One of Sophie's highlights, a song that sold over a million records (In the late 1920's!!), was My Yiddishe Momma . The song was written especially for Sophie by Jack Yellen, who insisted that she learns to speak Yiddish, otherwise he wouldn't let her sing it. Sophie learned Yiddish and so did Sharon, whose version of My Yiddishe Momma is stunning and brought out many tears in the audience.

Sharon made her Broadway debut in 1989 in Starmites, creating the role of Diva. She received a Tony Award nomination as Best Leading Actress in a Musical, and is a recipient of the coveted Theatre World Award for outstanding Broadway Debut. Aside many regional credits, Sharon was featured in the recent A&E documentary, It's Burlesque, for her research on Sophie Tucker and Mae West. This year, Sharon is celebrating her 23rd year in cabaret. She's also most noted for her movie reenactment of The Wizard of Oz and for being one of the few real women to impersonate Bette Davis.
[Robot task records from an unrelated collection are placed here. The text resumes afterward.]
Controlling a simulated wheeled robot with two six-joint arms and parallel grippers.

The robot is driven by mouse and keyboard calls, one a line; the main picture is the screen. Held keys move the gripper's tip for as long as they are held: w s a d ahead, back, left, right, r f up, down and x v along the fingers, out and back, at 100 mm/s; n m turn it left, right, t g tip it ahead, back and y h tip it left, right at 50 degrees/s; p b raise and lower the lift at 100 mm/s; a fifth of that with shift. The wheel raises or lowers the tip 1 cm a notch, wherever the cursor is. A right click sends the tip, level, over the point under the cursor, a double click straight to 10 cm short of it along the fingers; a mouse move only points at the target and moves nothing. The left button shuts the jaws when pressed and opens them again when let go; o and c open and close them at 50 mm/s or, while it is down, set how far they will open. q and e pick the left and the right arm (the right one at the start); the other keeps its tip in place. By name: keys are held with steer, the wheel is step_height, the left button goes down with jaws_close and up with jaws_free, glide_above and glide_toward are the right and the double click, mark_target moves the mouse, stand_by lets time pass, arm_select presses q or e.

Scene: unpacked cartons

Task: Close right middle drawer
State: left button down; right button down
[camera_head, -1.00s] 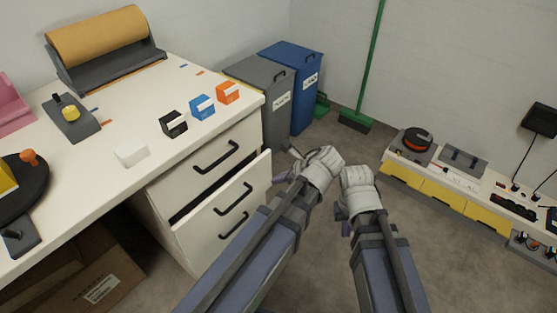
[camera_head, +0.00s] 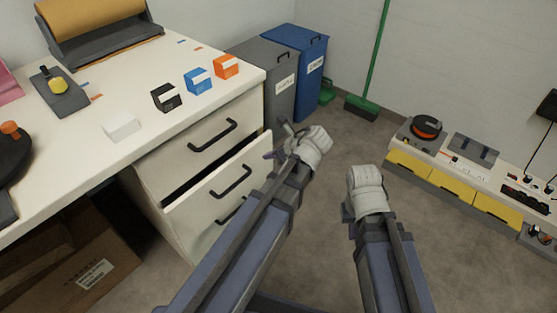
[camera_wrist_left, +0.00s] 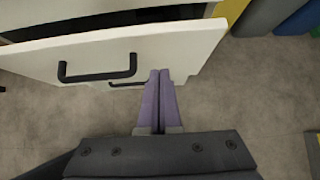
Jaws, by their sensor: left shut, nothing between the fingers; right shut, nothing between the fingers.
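The right middle drawer (camera_head: 207,205) is the white drawer under the desk top, and it stands pulled out with a dark gap above its front. Its black bar handle (camera_head: 231,182) shows, and the drawer front also fills the upper part of the left wrist view (camera_wrist_left: 120,48). My left gripper (camera_head: 281,142) is just right of the drawer front's right end. In the left wrist view its fingers (camera_wrist_left: 159,80) are shut and empty, close to the front's lower edge; I cannot tell if they touch. My right gripper (camera_head: 349,205) is to the right, apart from the drawer, shut.
The top drawer (camera_head: 185,150) is shut above. Grey bin (camera_head: 281,98) and blue bin (camera_head: 314,87) stand behind the desk. A cardboard box (camera_head: 110,255) lies under the desk. A low white unit with yellow drawers (camera_head: 452,190) is at right. Floor between is clear.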

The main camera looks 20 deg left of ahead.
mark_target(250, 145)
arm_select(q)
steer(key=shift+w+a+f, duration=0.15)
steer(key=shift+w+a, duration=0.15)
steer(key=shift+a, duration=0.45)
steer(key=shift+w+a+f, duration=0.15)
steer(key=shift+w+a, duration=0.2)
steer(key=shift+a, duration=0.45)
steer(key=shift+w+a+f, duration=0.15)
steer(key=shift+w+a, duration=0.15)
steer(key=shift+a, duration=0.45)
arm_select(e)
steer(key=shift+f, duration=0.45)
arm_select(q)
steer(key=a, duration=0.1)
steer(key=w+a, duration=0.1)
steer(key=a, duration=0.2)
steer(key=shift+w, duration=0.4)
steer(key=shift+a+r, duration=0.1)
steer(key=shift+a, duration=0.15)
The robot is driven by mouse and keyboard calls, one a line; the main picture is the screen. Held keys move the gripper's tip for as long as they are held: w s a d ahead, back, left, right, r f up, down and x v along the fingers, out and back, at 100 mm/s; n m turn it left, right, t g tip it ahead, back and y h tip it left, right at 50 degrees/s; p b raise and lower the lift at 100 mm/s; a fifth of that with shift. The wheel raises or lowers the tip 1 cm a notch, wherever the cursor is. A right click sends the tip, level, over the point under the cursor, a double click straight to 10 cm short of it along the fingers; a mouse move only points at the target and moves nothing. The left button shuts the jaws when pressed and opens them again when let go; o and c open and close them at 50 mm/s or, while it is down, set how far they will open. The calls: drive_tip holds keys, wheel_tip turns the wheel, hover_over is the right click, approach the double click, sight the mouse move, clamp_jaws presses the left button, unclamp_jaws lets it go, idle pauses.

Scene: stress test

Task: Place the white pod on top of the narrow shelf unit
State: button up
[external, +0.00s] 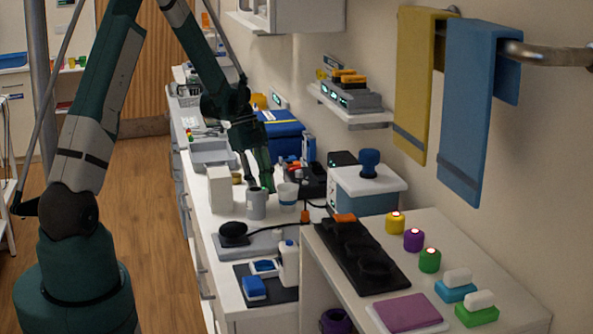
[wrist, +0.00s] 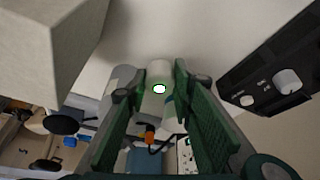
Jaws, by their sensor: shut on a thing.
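My gripper (external: 260,185) reaches down over the far counter, beside a grey mug and a white box. In the wrist view its two green fingers (wrist: 160,88) are shut on a pale cylinder, the white pod (wrist: 158,74), which has a bright white light ringed in green on its end. In the external view I cannot clearly tell the pod apart from the fingers and mug. A white unit (external: 455,245) with an open front stands in the right foreground; it appears to be the narrow shelf unit, though I cannot be sure.
The white box (external: 220,190) stands close to my gripper and looms in the wrist view (wrist: 45,40). The grey mug (external: 256,207) and a cup (external: 288,197) are near. The foreground unit's top holds a black tray (external: 385,275), several colored pods and a purple book (external: 408,312).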

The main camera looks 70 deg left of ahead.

Sharon has six solo recordings to her credit. The most recent is Songs to Offend Almost Everyone. In contrast is The Sophie Tucker Songbook, which contains the music of the one-woman show based on the show business legend. The Sophie Tucker Songbook debuted in 1996 at New York's Rainbow & Stars as part of an ASCAP Sunday Night Showcase.

When asked about the greatest day of her life, Sharon replies inhesitantly, "When I quit smoking."